Protocol of the Session on March 9, 2000

Der Verfassungsgerichtshof unseres Landes ist damit konstituiert. Ich wünsche allen Neugewählten eine erfolgreiche Arbeit zum Wohl des Landes Berlin und spreche von hier den a u s g e s c h i e d e n e n R i c h t e r n F r a u A r e n d t - R o j a h n , P r o f e s s o r D r. D r i e h a u s , H e r r n E s c h e n u n d H e r r n P r o f e s s o r D r. K u n i g meinen herzlichen D a n k für die geleistete Arbeit aus!

[Beifall]

Wir fahren in unserer Tagesordnung fort und kommen zur

lfd. Nr. 1 A:

Aktuelle Stunde zum Thema „soziale Wohnungspolitik als Opfer verfehlter Haushaltspolitik des Senats“

in Verbindung mit

lfd. Nr. 14, Drucksache 14/131:

Große Anfrage der Fraktion der PDS über Perspektiven einer sozialen Wohnungswirtschaft in Berlin

Nach der mündlichen Begründung durch die Fraktion der PDS und der Beantwortung der Großen Anfrage durch Herrn Senator Strieder steht den Fraktionen eine Redezeit von bis zu 15 Minuten zur Verfügung. Widerspruch hierzu höre ich nicht. Ich weise darauf hin, dass eine schriftliche Beantwortung der Großen Anfrage seit Dienstag vorliegt. Diese wurde den Fraktionen zugestellt. Zur Begründung der Großen Anfrage erteile ich nunmehr Frau Abgeordneter Michels das Wort. Bitte sehr, Frau Michels, Sie haben das Wort!

Herr Präsident! Meine Damen und Herren! Mit der heutigen Aktuellen Stunde und auch mit der Großen Anfrage zum Thema „Perspektiven einer sozialen Wohnungswirt

schaft“ verfolgt die PDS-Fraktion das Ziel, die gegenwärtige Debatte um die Privatisierung von städtischen Wohnungsgesellschaften auf eine sachliche Ausgangsbasis zurückzuführen.

[Beifall bei der PDS]

Die bisherige Diskussion dazu läuft aus unserer Sicht lediglich unter dem Stichwort „Vermögensaktivierung“, das heißt vordergründig unter fiskalpolitischen Gesichtspunkten. Die wohnungspolitische Dimension dieser Fragestellung kommt unseres Erachtens dabei viel zu kurz.

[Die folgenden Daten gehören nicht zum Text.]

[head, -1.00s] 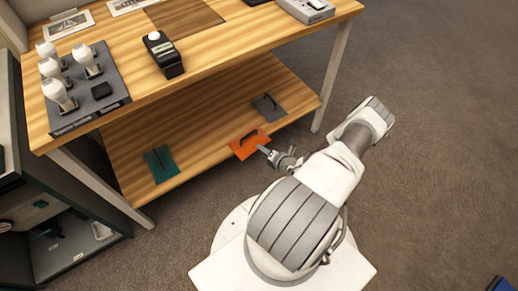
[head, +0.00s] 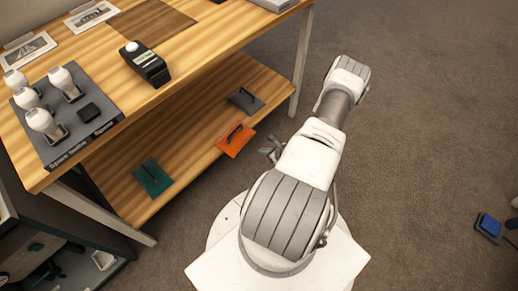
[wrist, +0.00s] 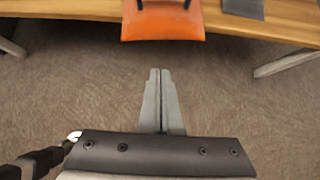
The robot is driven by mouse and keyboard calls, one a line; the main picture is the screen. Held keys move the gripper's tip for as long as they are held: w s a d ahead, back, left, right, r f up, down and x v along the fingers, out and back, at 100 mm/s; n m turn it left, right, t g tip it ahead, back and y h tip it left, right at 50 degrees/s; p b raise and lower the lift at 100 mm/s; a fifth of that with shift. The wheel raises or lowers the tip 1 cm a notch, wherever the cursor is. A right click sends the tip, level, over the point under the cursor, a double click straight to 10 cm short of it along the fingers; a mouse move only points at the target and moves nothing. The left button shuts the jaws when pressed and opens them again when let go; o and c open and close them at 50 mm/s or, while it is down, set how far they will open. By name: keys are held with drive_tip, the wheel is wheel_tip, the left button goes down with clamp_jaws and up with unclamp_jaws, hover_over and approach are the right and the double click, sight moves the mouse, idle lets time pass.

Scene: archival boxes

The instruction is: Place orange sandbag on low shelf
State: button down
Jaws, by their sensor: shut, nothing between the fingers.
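The orange sandbag (head: 235,140) lies flat on the low shelf (head: 196,143) of the wooden table, near its front edge, with its dark handle on top. It lies between a teal sandbag (head: 153,177) and a grey sandbag (head: 245,100). In the wrist view the orange sandbag (wrist: 163,23) shows at the top, slightly past the shelf edge. My gripper (wrist: 160,72) is shut and empty, with its fingertips apart from the sandbag and over the carpet. In the head view my gripper (head: 268,150) is just in front of the shelf, partly hidden by my arm.
The table top (head: 205,50) above the shelf holds a dark device (head: 146,64) and a grey tray with several white bulb-shaped items (head: 62,80). Table legs (head: 301,65) flank the shelf. A dark cabinet stands at lower left. A blue object (head: 488,226) lies on the open carpet at right.

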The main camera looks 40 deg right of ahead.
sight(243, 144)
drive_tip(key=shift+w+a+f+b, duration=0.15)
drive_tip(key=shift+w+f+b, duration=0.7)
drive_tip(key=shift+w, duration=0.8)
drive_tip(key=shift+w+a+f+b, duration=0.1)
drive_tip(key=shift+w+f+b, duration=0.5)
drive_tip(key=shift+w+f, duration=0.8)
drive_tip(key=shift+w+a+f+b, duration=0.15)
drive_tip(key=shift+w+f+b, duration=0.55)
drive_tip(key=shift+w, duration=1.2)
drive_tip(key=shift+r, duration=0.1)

Mit der gegenwärtigen Debatte um die Pläne des Senats zur Veräußerung weiterer städtischer Wohnungsgesellschaften steht unserer Auffassung nach Berlin an einem Wendepunkt der gesamten weiteren wohnungspolitischen Strategie. Es steht grundsätzlich die Frage im Raum, wie der Senat zukünftig eine sozial orientierte Wohnungspolitik in Berlin gestalten wird. Der Anspruch Berlins als Mieterstadt, der – so denke ich – seit Jahrzehnten ein anerkanntes Ziel der Wohnungspolitik war, steht auf dem Prüfstand. Das müsste eigentlich die SPD angesichts ihres eigenen Omens als bisherige Mieterpartei geradezu auf die Barrikaden bringen. Wohnungspolitik als Fiskalpolitik anzusehen, betrachten wir als kurzfristig, kurzsichtig und längerfristig sogar als den teureren Weg. Wir wollen somit gewissermaßen die gegenwärtige Debatte, die durch die Diskussion in der Öffentlichkeit bereits geführt wird, vom Kopf auf die Füße stellen.

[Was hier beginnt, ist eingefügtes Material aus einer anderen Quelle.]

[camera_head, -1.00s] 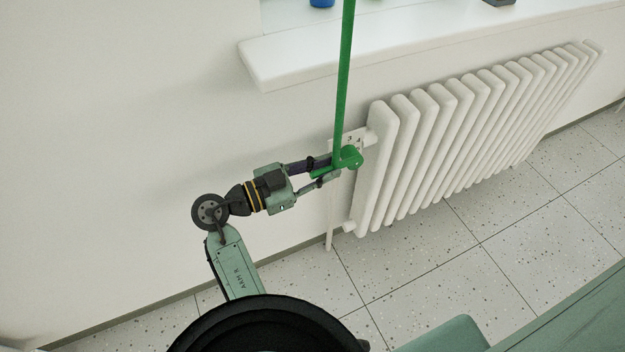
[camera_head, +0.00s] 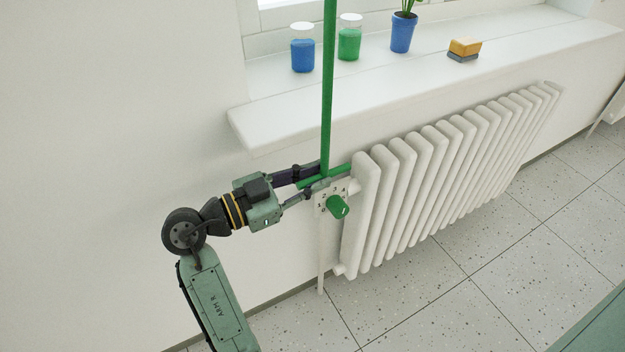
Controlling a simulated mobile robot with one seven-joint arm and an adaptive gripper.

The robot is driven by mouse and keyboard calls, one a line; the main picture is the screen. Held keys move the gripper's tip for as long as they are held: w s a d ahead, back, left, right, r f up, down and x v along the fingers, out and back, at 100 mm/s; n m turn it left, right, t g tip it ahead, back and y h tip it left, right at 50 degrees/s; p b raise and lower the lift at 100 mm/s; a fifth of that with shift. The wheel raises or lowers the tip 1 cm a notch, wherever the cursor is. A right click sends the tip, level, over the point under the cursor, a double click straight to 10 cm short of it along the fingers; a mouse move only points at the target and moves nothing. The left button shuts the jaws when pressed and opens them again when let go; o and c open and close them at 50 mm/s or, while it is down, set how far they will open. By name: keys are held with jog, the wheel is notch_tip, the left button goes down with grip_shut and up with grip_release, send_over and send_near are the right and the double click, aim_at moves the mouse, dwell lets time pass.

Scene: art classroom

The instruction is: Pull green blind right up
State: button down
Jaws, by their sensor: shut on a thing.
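A long narrow green piece, the visible part of the green blind (camera_head: 327,90), runs straight down from the top edge to a short green crossbar (camera_head: 340,170) at its lower end. The rest of the blind is out of view above. My gripper (camera_head: 314,180) reaches in from the left and is shut on the crossbar near the foot of the upright piece. The hold is beside the left end of the radiator, below the sill's height in the picture. The fingertips partly cover the bar.
The white radiator (camera_head: 450,180) stands just right of my gripper, with a green knob (camera_head: 338,207) on its left end. The white sill (camera_head: 440,75) above holds a blue jar (camera_head: 303,52), a green jar (camera_head: 349,42), a blue plant pot (camera_head: 403,33) and a sponge (camera_head: 465,47).

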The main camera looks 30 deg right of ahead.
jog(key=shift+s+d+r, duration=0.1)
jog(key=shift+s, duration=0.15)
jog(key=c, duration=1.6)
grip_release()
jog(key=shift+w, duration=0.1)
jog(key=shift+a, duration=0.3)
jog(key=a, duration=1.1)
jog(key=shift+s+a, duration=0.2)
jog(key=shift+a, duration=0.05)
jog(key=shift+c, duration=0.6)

Ich möchte eines vorab klar sagen: Die PDS hält die städtischen Wohnungsbaugesellschaften für ein unverzichtbares wohnungspolitisches Instrument, von dem sehr wesentliche Steuerungspotentiale für eine sozial orientierte Wohnungspolitik ausgehen. [Beifall bei der PDS]

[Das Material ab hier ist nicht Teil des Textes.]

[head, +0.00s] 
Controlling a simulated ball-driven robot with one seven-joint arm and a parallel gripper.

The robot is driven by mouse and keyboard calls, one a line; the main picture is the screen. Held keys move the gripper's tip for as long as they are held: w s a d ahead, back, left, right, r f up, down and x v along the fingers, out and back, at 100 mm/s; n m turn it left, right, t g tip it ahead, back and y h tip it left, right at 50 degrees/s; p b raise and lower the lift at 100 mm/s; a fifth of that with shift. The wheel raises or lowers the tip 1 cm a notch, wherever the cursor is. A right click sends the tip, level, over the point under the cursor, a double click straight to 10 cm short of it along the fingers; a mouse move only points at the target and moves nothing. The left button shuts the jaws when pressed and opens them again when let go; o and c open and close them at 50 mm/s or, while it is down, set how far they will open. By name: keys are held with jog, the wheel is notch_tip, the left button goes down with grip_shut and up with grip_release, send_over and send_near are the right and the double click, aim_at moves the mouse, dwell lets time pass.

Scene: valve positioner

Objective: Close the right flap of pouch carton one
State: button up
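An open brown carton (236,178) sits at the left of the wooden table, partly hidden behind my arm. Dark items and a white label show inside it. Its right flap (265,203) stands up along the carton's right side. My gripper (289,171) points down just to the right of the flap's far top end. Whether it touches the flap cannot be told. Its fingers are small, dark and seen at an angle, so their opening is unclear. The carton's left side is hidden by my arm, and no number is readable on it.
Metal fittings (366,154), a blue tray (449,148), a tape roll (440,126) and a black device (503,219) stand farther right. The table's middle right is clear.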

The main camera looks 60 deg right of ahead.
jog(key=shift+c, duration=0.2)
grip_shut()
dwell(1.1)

Sie zur Disposition zu stellen, heißt für uns, diese Steuerungsmechanismen leichtfertig aus der Hand zu geben. Seien wir ehrlich: Erst sind Sie mit dem proklamierten vorrangigen Verkauf an die Mieter gescheitert, die In-sich-Geschäfte haben nicht den erwarteten Effekt gebracht. Nun vergreifen Sie sich an den Wohnungsbaugesellschaften insgesamt.

[Dr. Steffel (CDU): So ein Quatsch!]

Dieser Prozess wird nicht nur gravierende Einschnitte für eine sozial gerechte Einflussnahme auf die Mietgestaltung und Wohnraumversorgung für breite Bevölkerungsschichten haben. Er bedeutet langfristig eine völlige Veränderung der Struktur der Wohnungspolitik durch eine Neuordnung des Verhältnisses zwischen der öffentlichen Hand und dem Wohnungssektor. Soziale Verantwortung des Staates wird somit den Mechanismen des freien Marktes übergeben: alternativlos, übereilt und sozial unverantwortlich. [Beifall bei der PDS]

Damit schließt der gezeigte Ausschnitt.